We finally get what Berger was saying: to understand the whole ensemble of affine endomorphisms of $A$ you need knowledge of both the collection of vector space endomorphisms of $V$ and the collection of all pure translations of $A$, which turns out to be isomorphic to $V$. (It should not come as a surprise that relaxing our original structure by "forgetting the origin" has led us to less rigid structure-preserving transformations.)
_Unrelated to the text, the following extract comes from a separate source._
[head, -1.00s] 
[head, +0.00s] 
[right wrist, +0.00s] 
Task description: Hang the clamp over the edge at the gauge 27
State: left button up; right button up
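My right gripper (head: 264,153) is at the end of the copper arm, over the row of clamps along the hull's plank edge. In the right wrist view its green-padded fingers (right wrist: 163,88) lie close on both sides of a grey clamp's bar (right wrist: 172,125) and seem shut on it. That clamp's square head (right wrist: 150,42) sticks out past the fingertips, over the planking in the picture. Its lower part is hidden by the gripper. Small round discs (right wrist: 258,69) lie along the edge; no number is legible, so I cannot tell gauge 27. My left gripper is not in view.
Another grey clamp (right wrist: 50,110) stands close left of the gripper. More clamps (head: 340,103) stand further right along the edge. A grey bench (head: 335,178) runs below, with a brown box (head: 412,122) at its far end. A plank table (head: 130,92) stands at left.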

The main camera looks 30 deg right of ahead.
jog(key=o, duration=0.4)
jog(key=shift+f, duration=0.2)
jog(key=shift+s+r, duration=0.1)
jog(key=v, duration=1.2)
Addendum. As a side note, I should remark that the kind of intuition I've developed here is very useful when studying the symmetries of affine spaces. Just like the symmetries of a vector space $V$ are encoded in the linear group $\operatorname{Aut}(V)$ of linear automorphisms of $V$, i.e. the invertible linear endomorphisms, the symmetries of an affine space $A$ are encoded in the affine group $\operatorname{Aut}(A)$ of affine automorphisms, i.e. the invertible affine endomorphisms. Every affine automorphism is made up of a general translation (no restriction is necessary from the endomorphism case because translations are automatically invertible: the pure translation $p_{\mathbf t}$ is undone by $p_{-\mathbf t}$) and a linear automorphism, so that one may decompose the group $\operatorname{Aut}(A)$ as $$\operatorname{Aut}(A) \simeq V \rtimes \operatorname{Aut}(V), $$ where $\rtimes$ indicates the semidirect product of groups. The group operation is $$(\mathbf t,T) \circ (\mathbf s, S) = (\mathbf t+ T\mathbf s, TS). $$
This semidirect decomposition is extremely relevant to certain areas of physics (like special relativity).